___ SUPPLIED MATERIAL

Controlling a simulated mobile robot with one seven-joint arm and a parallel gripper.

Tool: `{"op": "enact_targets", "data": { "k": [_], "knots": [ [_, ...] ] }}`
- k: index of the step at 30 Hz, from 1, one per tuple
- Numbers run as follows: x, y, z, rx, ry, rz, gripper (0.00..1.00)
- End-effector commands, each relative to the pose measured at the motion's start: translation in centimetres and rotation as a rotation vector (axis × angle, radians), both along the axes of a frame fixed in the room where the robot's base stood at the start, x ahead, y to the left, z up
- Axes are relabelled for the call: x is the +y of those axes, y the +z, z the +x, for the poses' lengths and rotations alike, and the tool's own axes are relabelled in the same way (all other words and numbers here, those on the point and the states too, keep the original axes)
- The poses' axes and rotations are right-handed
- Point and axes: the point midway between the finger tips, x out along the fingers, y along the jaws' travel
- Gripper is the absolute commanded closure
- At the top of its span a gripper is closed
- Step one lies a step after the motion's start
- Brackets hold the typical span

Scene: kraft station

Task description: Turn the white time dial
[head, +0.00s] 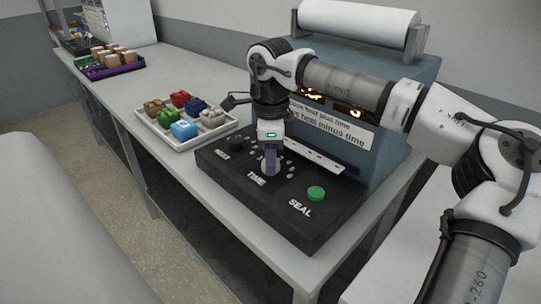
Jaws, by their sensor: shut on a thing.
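The white time dial (269,171) sits on the sloped black control panel (235,178) above the printed word "TIME". My gripper (270,160) points down over the dial and is shut on it. The fingers hide most of the dial, so its pointer angle cannot be read. A black dial (236,143) stands to the left above a partly legible label. A green button (316,193) is to the right above the word "SEAL".
A white tray (198,142) with several coloured blocks stands just left of the panel. A purple tray (110,69) with brown blocks is farther back. The blue-grey machine (385,150) with a paper roll (358,18) rises behind. Table between the trays is clear.

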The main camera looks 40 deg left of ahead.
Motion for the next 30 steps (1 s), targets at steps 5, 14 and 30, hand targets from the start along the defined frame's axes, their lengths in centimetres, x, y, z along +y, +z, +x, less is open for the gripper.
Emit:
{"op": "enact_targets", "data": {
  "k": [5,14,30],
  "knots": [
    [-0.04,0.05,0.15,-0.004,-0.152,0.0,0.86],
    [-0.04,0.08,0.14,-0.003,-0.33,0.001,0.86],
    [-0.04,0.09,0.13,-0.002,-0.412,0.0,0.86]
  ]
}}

______

Every line of the material is to be quoted exactly, with no pictures carried over.

__FINISHED EXERCISE__
Controlling a simulated mobile robot with one seven-joint arm and a parallel gripper.

Tool: `{"op": "enact_targets", "data": { "k": [_], "knots": [ [_, ...] ] }}`
- k: index of the step at 30 Hz, from 1, one per tuple
- Numbers run as follows: x, y, z, rx, ry, rz, gripper (0.00..1.00)
- End-effector commands, each relative to the pose measured at the motion's start: translation in centimetres and rotation as a rotation vector (axis × angle, radians), both along the axes of a frame fixed in the room where the robot's base stood at the start, x ahead, y to the left, z up
- Axes are relabelled for the call: x is the +y of those axes, y the +z, z the +x, for the poses' lengths and rotations alike, and the tool's own axes are relabelled in the same way (all other words and numbers here, those on the point and the states too, keep the original axes)
- The poses' axes and rotations are right-handed
- Point and axes: the point midway between the finger tips, x out along the fingers, y along the jaws' travel
- Gripper is the absolute commanded closure
- At the top of its span a gripper is closed
- Step one lies a step after the motion's start
- Brackets hold the typical span

Scene: kraft station

Task description: Turn the white time dial
[head, +0.00s] 
Jaws, by their sensor: shut on a thing.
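The white time dial (269,171) sits on the sloped black control panel (235,178) above the printed word "TIME". My gripper (270,160) points down over the dial and is shut on it. The fingers hide most of the dial, so its pointer angle cannot be read. A black dial (236,143) stands to the left above a partly legible label. A green button (316,193) is to the right above the word "SEAL".
A white tray (198,142) with several coloured blocks stands just left of the panel. A purple tray (110,69) with brown blocks is farther back. The blue-grey machine (385,150) with a paper roll (358,18) rises behind. Table between the trays is clear.

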The main camera looks 40 deg left of ahead.
Motion for the next 30 steps (1 s), targets at steps 5, 14 and 30, hand targets from the start along the defined frame's axes, their lengths in centimetres, x, y, z along +y, +z, +x, less is open for the gripper.
Emit:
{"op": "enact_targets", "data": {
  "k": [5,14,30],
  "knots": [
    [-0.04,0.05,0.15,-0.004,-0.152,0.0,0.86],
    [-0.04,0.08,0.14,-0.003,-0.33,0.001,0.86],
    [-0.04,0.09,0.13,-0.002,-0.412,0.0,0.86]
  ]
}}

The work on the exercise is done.